Aktuell bei uns zum "Weltjugendtag"
Kirchenkritiker Karlheinz Deschner
Ein Vorwort von Peter Kleinert

"Im Grunde bin ich ein aus lauter Zweifeln bestehender gläubiger Mensch." sagt Karlheinz Deschner, nach Meinung des Wiener Philosophen Wolfgang Stegmüller "der bedeutendste Kirchenkritiker dieses Jahrhunderts" in einem Filmporträt, das im öffentlich-rechtlichen Fernsehen anlässlich seines 70sten Geburtstags nicht gesendet werden konnte.

Deschner, inzwischen 81 - aus einem katholischen Elternhaus stammend, also entsprechend getauft und erzogen, als Freiwilliger Fallschirmjäger im Zweiten Weltkrieg, danach Student der Theologie, Literatur und Geschichte, 1951 aufgrund seiner Heirat mit der geschiedenen Elfi Tuch von allen Sakramenten ausgeschlossen - sollte eigentlich am 19. April, 23 Uhr, in der ARD-Sendung "Menschen bei Maischberger" auftreten. Schließlich ist er für seine seit 1957 veröffentlichten kirchenkritischen Bücher unter anderem mit dem Arno Schmidt-Preis, dem Alternativen Büchner-Preis und, als erster Deutscher, mit dem International Humanist Award ausgezeichnet worden.

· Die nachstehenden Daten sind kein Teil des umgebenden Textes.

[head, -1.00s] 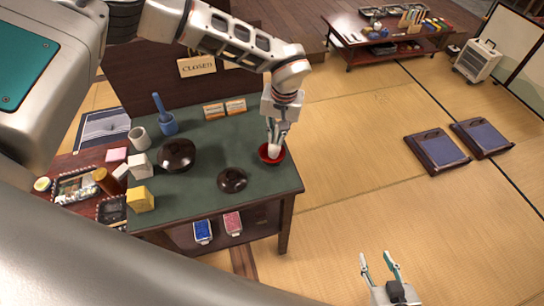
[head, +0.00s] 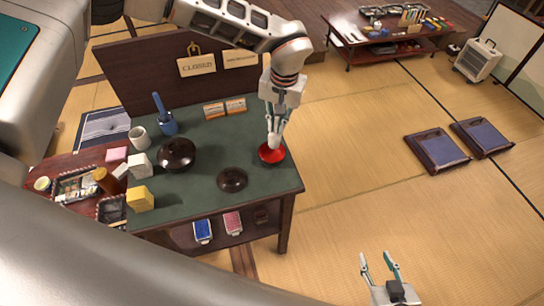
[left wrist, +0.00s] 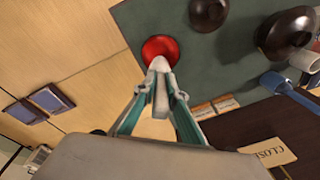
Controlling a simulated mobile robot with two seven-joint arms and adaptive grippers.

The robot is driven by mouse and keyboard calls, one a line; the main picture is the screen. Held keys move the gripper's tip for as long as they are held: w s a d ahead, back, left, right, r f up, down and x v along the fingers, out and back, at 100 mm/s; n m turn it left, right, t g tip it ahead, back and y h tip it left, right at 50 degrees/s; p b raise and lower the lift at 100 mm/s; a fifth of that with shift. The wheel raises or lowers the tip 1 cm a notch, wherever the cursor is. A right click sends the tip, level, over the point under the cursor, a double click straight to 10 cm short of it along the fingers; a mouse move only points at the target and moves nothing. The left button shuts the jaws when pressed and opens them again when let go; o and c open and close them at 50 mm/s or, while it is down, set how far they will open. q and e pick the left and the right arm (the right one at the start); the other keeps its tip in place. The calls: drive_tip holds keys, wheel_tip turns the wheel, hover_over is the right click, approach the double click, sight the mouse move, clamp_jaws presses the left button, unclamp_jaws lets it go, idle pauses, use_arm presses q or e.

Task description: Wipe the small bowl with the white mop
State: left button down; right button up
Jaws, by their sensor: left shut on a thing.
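The small bowl (head: 267,157) is red and stands upright near the right end of the green-topped table. The left wrist view also shows it at the top (left wrist: 158,45). My left gripper (head: 275,132) points down over the bowl and is shut on the white mop (head: 274,142). The mop's pale rounded end (left wrist: 159,65) overlaps the bowl's near rim in the wrist view; I cannot tell whether it touches. The fingers hide the rest of the mop. My right gripper (head: 377,259) is open and empty, low over the tatami.
A dark lidded bowl (head: 177,153) and a smaller dark lidded bowl (head: 232,179) stand left of the red bowl. A dark board with a closed sign (head: 197,66) stands behind.

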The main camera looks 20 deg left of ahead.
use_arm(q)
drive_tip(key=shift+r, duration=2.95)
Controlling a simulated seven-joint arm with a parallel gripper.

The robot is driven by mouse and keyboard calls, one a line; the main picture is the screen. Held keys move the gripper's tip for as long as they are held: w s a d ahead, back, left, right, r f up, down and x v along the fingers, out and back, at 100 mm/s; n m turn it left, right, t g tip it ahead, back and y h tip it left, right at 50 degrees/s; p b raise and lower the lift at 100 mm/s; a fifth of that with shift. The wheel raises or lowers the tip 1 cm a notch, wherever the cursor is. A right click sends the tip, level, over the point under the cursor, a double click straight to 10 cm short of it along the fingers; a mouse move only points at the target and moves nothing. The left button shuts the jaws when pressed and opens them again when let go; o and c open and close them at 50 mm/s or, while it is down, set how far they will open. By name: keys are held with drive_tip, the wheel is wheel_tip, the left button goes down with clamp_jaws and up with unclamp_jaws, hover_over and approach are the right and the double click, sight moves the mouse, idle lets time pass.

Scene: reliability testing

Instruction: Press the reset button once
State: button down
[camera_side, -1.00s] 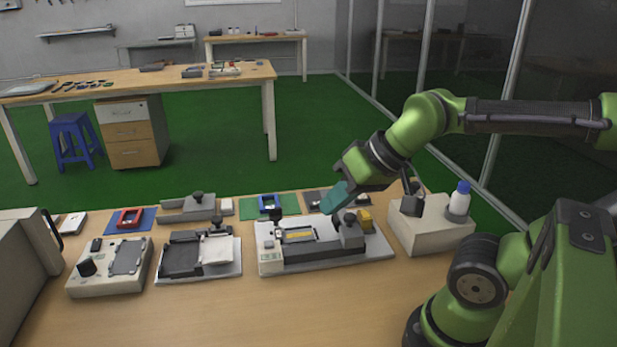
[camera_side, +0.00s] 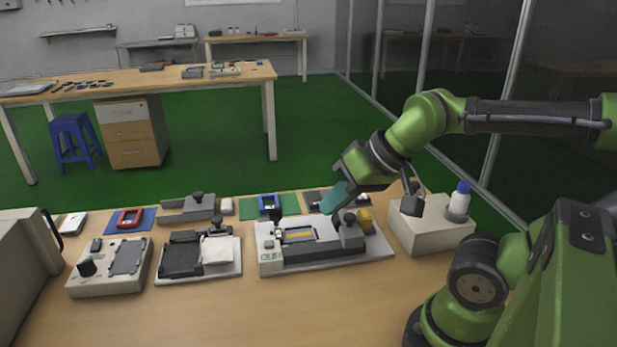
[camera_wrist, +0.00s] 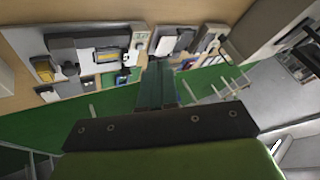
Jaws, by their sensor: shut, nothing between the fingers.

Am Mittag des 18. April hielt er bereits die vom Sender zugestellten Fahrkarten in der Hand, als seine Teilnahme telefonisch abgesagt wurde. Im Verlauf eines "klärenden Gesprächs" fiel der Satz: "Die katholische Kirche setzt sich nicht mit jedem an den Tisch!" Mit Deschner am Tisch sitzen sollte bei Sandra Maischberger, neben Experten für verschiedene Religionen, auch der Hamburger Weihbischof Hans-Jochen Jaschke. Der hat mal bei Kardinal Ratzinger promoviert. Von mir gefragt, ob er der NRZ einen aufklärenden Beitrag zum Weltjugendtag schreiben wolle, stöhnte Deschner leise: "Sie wissen doch, dass ich zur Zeit an Band 9 (der "Kriminalgeschichte des Christentums", P.K.) arbeite." Deshalb hier ein Text, den er in unserer KANAL 4-Sendereihe "Mit Gott und den Faschisten - Zur Politik der Päpste im 20. Jahrhundert" als "Wort am Sonntag" gesprochen hat.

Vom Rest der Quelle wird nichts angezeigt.